* begin Provided data *
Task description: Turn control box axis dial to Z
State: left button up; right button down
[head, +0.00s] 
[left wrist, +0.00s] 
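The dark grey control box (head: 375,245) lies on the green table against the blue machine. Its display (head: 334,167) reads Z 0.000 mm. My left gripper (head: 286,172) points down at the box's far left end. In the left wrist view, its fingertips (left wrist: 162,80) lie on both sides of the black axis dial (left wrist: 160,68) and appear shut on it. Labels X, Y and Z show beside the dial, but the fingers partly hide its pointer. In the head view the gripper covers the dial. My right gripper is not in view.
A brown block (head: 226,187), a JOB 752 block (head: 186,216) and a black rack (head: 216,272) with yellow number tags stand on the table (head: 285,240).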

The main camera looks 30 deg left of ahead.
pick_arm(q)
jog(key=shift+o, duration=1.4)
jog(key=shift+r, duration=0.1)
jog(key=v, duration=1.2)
* end Provided data *
Write the data out again in full and exactly.

Task description: Turn control box axis dial to Z
State: left button up; right button down
[head, +0.00s] 
[left wrist, +0.00s] 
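The dark grey control box (head: 375,245) lies on the green table against the blue machine. Its display (head: 334,167) reads Z 0.000 mm. My left gripper (head: 286,172) points down at the box's far left end. In the left wrist view, its fingertips (left wrist: 162,80) lie on both sides of the black axis dial (left wrist: 160,68) and appear shut on it. Labels X, Y and Z show beside the dial, but the fingers partly hide its pointer. In the head view the gripper covers the dial. My right gripper is not in view.
A brown block (head: 226,187), a JOB 752 block (head: 186,216) and a black rack (head: 216,272) with yellow number tags stand on the table (head: 285,240).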

The main camera looks 30 deg left of ahead.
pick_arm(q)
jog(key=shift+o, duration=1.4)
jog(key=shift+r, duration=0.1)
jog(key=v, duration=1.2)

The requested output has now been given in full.